Mother’s attitude towards ‘lesser women’ buffers the male stereotype. As feminist Germaine Greer wrote, “They (Mother’s nuns) don’t see prostitutes as poor women who are enjoying free enterprise in the world’s most ancient profession, but as sinners. The punishment for these women is to teach them embroidery.” (A sex worker who sought forgiveness for her sins from the Pope was granted it because, after all, Christ had been kind to Mary Magdalene.)

The holy version of dignity has been to take a woman out of the gutter and put her in an airless room. The moral certitude of ‘messengers of god’ weighs heavy on good and evil that could both be momentary lapses.
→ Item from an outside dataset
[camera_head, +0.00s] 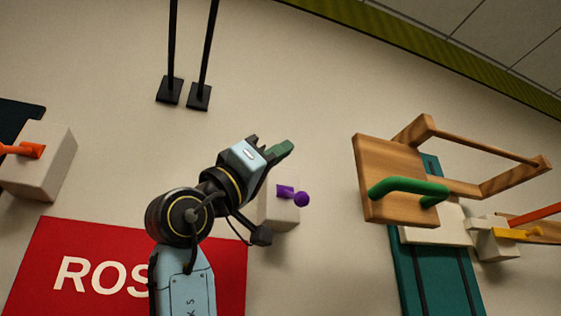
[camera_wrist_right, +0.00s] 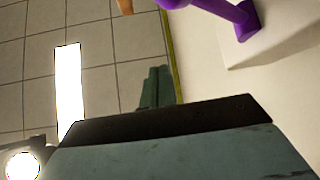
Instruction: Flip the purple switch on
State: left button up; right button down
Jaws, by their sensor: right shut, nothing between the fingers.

This is particularly disturbing when we discover that the PR machinery has ensured that the Mother Teresa of doubting thoughts is scotched like a rumour. Her emotional and spiritual frailty in the confidential letters reveals a woman tormented by “emptiness”. She said her public smile was a mask, “a cloak that covers everything”. Did she continue to live the lie because of her avowed commitment to the church or to protect the interests of the organisation she headed?

Greer contended that were she not so holy, her worldwide expansions would be considered an ego trip. “On ‘His’ behalf she totally lacks humbleness. All care for the dying, all salvation of prostitutes, etc., happens for ‘Him’. On top of this Mother Teresa is ‘His’ special friend who knows what ‘He’ wants. This megalomaniac attitude makes me furious.”

I was never filled with such rage, but I do believe that Mother Teresa beyond her hallowed role was not exactly what the doctor and contemporary living ordered. As regards sainthood, it is such a pity that you’ve got to work even after death to attain it.